▶ **Exercise description**
Set the following entries down again exactly, line by line.

▶ **Records for this task**
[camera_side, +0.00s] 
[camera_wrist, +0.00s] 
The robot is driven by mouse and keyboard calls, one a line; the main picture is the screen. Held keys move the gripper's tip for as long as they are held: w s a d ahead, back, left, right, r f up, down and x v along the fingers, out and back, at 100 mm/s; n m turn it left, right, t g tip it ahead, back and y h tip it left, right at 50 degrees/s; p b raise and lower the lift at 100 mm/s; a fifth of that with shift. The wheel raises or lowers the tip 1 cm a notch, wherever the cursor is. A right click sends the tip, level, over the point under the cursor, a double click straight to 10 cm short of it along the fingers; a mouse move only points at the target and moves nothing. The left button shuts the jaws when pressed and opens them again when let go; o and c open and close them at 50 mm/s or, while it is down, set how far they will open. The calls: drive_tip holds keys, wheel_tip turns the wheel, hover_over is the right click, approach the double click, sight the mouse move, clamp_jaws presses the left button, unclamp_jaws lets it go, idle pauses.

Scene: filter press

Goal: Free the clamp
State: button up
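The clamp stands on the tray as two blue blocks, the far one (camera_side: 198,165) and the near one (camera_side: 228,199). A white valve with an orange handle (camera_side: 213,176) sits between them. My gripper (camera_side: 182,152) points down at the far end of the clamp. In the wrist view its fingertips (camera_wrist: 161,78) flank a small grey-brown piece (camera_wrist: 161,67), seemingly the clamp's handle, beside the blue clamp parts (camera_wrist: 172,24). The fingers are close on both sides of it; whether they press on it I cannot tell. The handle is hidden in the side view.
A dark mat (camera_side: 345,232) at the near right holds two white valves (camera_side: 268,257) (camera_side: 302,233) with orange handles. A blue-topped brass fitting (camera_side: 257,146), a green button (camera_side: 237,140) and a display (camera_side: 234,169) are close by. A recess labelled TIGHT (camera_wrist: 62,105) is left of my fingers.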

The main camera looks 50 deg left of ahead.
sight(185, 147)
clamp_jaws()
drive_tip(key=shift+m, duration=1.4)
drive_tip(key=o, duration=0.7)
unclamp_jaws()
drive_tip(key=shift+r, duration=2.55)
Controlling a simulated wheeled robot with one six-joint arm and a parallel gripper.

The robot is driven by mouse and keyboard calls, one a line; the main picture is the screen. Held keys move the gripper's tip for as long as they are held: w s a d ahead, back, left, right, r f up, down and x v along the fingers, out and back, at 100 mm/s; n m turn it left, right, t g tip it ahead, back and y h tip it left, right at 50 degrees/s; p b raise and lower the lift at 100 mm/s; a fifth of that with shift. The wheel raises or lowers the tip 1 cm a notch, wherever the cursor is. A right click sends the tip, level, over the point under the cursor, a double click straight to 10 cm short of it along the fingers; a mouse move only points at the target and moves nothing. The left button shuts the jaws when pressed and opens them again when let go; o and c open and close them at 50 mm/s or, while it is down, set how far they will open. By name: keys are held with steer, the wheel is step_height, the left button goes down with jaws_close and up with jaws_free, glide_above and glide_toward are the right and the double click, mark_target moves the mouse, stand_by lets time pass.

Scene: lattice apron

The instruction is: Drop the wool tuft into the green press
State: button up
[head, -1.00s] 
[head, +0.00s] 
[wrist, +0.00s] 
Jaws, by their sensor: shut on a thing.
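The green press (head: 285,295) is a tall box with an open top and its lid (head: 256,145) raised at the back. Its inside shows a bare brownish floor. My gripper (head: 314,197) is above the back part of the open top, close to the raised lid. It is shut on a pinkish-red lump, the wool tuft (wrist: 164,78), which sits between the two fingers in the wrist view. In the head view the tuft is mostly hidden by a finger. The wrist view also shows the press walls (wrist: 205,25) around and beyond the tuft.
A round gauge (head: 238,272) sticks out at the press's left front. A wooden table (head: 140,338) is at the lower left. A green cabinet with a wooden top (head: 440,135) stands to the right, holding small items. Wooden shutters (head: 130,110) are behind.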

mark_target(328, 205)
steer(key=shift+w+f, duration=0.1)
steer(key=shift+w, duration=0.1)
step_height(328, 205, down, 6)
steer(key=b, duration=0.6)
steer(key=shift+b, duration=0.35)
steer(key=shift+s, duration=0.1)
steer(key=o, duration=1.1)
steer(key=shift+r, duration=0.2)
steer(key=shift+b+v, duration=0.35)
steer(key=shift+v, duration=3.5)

▶ **Task answer**
[camera_side, +0.00s] 
[camera_wrist, +0.00s] 
The robot is driven by mouse and keyboard calls, one a line; the main picture is the screen. Held keys move the gripper's tip for as long as they are held: w s a d ahead, back, left, right, r f up, down and x v along the fingers, out and back, at 100 mm/s; n m turn it left, right, t g tip it ahead, back and y h tip it left, right at 50 degrees/s; p b raise and lower the lift at 100 mm/s; a fifth of that with shift. The wheel raises or lowers the tip 1 cm a notch, wherever the cursor is. A right click sends the tip, level, over the point under the cursor, a double click straight to 10 cm short of it along the fingers; a mouse move only points at the target and moves nothing. The left button shuts the jaws when pressed and opens them again when let go; o and c open and close them at 50 mm/s or, while it is down, set how far they will open. The calls: drive_tip holds keys, wheel_tip turns the wheel, hover_over is the right click, approach the double click, sight the mouse move, clamp_jaws presses the left button, unclamp_jaws lets it go, idle pauses.

Scene: filter press

Goal: Free the clamp
State: button up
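The clamp stands on the tray as two blue blocks, the far one (camera_side: 198,165) and the near one (camera_side: 228,199). A white valve with an orange handle (camera_side: 213,176) sits between them. My gripper (camera_side: 182,152) points down at the far end of the clamp. In the wrist view its fingertips (camera_wrist: 161,78) flank a small grey-brown piece (camera_wrist: 161,67), seemingly the clamp's handle, beside the blue clamp parts (camera_wrist: 172,24). The fingers are close on both sides of it; whether they press on it I cannot tell. The handle is hidden in the side view.
A dark mat (camera_side: 345,232) at the near right holds two white valves (camera_side: 268,257) (camera_side: 302,233) with orange handles. A blue-topped brass fitting (camera_side: 257,146), a green button (camera_side: 237,140) and a display (camera_side: 234,169) are close by. A recess labelled TIGHT (camera_wrist: 62,105) is left of my fingers.

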The main camera looks 50 deg left of ahead.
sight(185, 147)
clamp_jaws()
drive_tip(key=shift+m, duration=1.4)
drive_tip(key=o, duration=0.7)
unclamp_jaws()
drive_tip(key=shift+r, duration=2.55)
Controlling a simulated wheeled robot with one six-joint arm and a parallel gripper.

The robot is driven by mouse and keyboard calls, one a line; the main picture is the screen. Held keys move the gripper's tip for as long as they are held: w s a d ahead, back, left, right, r f up, down and x v along the fingers, out and back, at 100 mm/s; n m turn it left, right, t g tip it ahead, back and y h tip it left, right at 50 degrees/s; p b raise and lower the lift at 100 mm/s; a fifth of that with shift. The wheel raises or lowers the tip 1 cm a notch, wherever the cursor is. A right click sends the tip, level, over the point under the cursor, a double click straight to 10 cm short of it along the fingers; a mouse move only points at the target and moves nothing. The left button shuts the jaws when pressed and opens them again when let go; o and c open and close them at 50 mm/s or, while it is down, set how far they will open. By name: keys are held with steer, the wheel is step_height, the left button goes down with jaws_close and up with jaws_free, glide_above and glide_toward are the right and the double click, mark_target moves the mouse, stand_by lets time pass.

Scene: lattice apron

The instruction is: Drop the wool tuft into the green press
State: button up
[head, -1.00s] 
[head, +0.00s] 
[wrist, +0.00s] 
Jaws, by their sensor: shut on a thing.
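The green press (head: 285,295) is a tall box with an open top and its lid (head: 256,145) raised at the back. Its inside shows a bare brownish floor. My gripper (head: 314,197) is above the back part of the open top, close to the raised lid. It is shut on a pinkish-red lump, the wool tuft (wrist: 164,78), which sits between the two fingers in the wrist view. In the head view the tuft is mostly hidden by a finger. The wrist view also shows the press walls (wrist: 205,25) around and beyond the tuft.
A round gauge (head: 238,272) sticks out at the press's left front. A wooden table (head: 140,338) is at the lower left. A green cabinet with a wooden top (head: 440,135) stands to the right, holding small items. Wooden shutters (head: 130,110) are behind.

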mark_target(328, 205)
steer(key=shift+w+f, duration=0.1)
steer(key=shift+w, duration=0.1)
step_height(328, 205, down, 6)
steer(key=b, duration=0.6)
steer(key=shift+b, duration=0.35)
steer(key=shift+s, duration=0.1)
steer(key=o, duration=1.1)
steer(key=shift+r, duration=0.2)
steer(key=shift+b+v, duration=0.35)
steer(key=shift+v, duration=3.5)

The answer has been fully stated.